> **Job**
Locate "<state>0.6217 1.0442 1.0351" in the listing below, then output the line holding it and every line after it, exactly and with nothing else.

> **Supplied information**
☆ ☆ ☆

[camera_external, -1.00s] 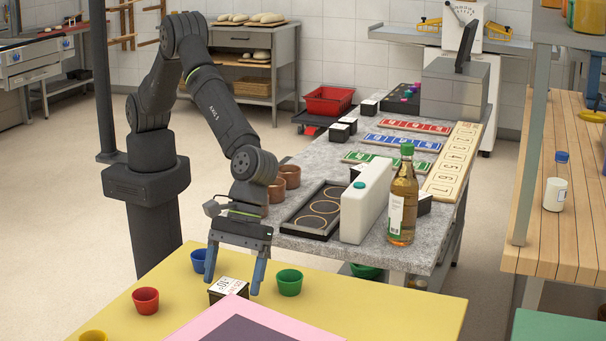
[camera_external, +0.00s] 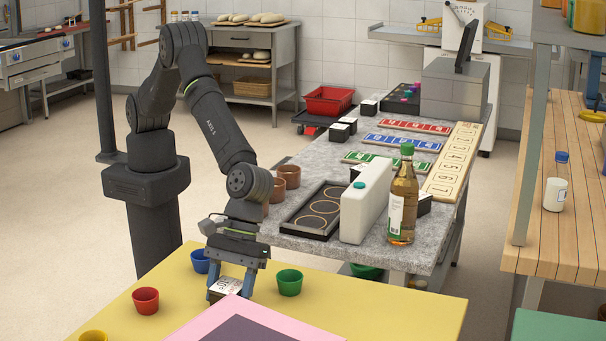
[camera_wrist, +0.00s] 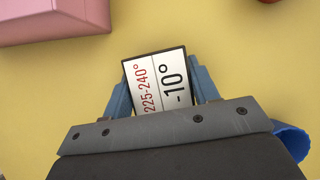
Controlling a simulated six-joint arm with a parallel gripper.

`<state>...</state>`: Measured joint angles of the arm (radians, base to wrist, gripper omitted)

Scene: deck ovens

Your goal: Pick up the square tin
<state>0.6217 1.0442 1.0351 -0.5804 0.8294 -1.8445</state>
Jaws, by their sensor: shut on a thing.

☆ ☆ ☆

> **Exercise response**
<state>0.6217 1.0442 1.0351 -0.5804 0.8294 -1.8445</state>
Jaws, by their sensor: shut on a thing.

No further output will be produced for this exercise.